A tecnologia e, especialmente, a Inteligência Artificial tornou-se o
novo oráculo moderno. A diferença é que, enquanto os antigos acreditavam na
inspiração divina dos oráculos, os modernos confiam na capacidade dos dados e
modelos preditivos. No entanto, por trás da mudança de roupagem, a motivação é
a mesma: o temor diante de um mundo caótico e imprevisível. Essa angústia
cresce especialmente em tempos como o atual, marcados por incertezas globais e
ameaças existenciais. O espectro de uma Terceira Guerra Mundial, impulsionado
por tensões geopolíticas, armamentos nucleares e a proliferação de regimes
autoritários, ronda o imaginário coletivo.
As imagens de guerras na Ucrânia, no Oriente Médio e a escalada militar em torno da Ásia evidenciam que o planeta vive sob uma tensão constante, na qual a paz parece cada vez mais frágil. Diante disso, a Inteligência Artificial passa a cumprir um papel duplo. Por um lado, oferece ferramentas poderosas para antecipar riscos, prever cenários e buscar soluções racionais.

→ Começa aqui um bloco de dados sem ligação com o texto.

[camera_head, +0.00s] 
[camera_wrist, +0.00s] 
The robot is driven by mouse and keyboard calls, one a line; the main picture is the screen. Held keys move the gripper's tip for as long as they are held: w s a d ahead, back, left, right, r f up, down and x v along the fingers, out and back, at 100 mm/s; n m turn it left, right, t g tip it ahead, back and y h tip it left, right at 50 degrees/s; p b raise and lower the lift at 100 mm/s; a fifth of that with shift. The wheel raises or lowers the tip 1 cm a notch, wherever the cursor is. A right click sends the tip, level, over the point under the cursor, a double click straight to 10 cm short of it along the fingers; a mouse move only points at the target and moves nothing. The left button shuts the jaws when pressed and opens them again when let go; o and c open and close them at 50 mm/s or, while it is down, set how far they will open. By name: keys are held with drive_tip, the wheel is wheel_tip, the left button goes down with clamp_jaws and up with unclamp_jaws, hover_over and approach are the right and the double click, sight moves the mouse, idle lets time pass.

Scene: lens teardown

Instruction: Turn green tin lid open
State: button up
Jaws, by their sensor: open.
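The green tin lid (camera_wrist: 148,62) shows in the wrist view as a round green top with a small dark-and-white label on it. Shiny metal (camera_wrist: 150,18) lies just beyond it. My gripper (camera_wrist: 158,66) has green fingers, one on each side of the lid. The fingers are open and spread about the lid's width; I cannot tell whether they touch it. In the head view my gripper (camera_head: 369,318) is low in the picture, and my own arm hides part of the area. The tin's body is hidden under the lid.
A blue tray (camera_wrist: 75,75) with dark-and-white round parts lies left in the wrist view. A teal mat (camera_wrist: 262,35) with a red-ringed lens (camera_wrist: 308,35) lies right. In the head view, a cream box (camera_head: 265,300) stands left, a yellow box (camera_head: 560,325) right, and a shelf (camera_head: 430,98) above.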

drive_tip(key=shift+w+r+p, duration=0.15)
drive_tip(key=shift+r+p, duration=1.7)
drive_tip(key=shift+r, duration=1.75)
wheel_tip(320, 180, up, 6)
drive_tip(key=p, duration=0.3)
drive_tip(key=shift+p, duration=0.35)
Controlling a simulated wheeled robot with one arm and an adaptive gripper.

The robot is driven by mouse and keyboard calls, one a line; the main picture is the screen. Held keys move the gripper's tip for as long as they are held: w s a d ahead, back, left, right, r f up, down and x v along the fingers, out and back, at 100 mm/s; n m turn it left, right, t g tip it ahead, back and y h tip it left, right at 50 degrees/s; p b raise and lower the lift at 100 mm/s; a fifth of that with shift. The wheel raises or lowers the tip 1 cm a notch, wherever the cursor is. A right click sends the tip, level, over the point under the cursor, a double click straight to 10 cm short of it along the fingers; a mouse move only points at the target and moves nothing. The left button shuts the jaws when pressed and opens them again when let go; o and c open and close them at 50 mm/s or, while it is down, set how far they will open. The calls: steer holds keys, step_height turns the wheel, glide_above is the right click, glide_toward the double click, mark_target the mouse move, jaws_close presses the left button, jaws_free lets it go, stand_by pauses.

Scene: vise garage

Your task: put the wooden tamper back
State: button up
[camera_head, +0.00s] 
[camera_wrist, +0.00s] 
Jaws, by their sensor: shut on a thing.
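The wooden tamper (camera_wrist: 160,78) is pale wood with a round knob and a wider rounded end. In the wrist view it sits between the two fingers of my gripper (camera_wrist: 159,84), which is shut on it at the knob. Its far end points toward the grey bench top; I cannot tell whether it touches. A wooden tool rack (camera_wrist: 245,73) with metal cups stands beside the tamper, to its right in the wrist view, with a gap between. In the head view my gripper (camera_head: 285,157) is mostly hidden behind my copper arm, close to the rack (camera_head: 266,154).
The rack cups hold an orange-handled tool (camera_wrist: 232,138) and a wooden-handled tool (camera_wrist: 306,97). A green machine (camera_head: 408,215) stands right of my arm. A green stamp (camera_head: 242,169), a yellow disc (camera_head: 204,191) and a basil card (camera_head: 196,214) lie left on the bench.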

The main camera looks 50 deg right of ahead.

Por outro, ela também é usada como refúgio emocional, como forma de transferir a responsabilidade por decisões difíceis para uma “inteligência superior”. Nesse sentido, a IA se transforma numa espécie de espelho moderno do oráculo antigo — não apenas como preditora, mas como conselheira, confidente e, muitas vezes, como último recurso. O fato é que, independentemente da época, o ser humano permanece o mesmo em sua essência: inseguro diante do desconhecido e ávido por respostas que lhe deem algum senso de direção. A pergunta que ecoa desde Delfos até os servidores da IA continua a mesma: para onde estamos indo? Nesse cenário, talvez o verdadeiro oráculo contemporâneo não seja a IA em si, mas a consciência humana — despertada, crítica e responsável — que precisa assumir que o futuro, em grande parte, é construído a partir das escolhas feitas hoje.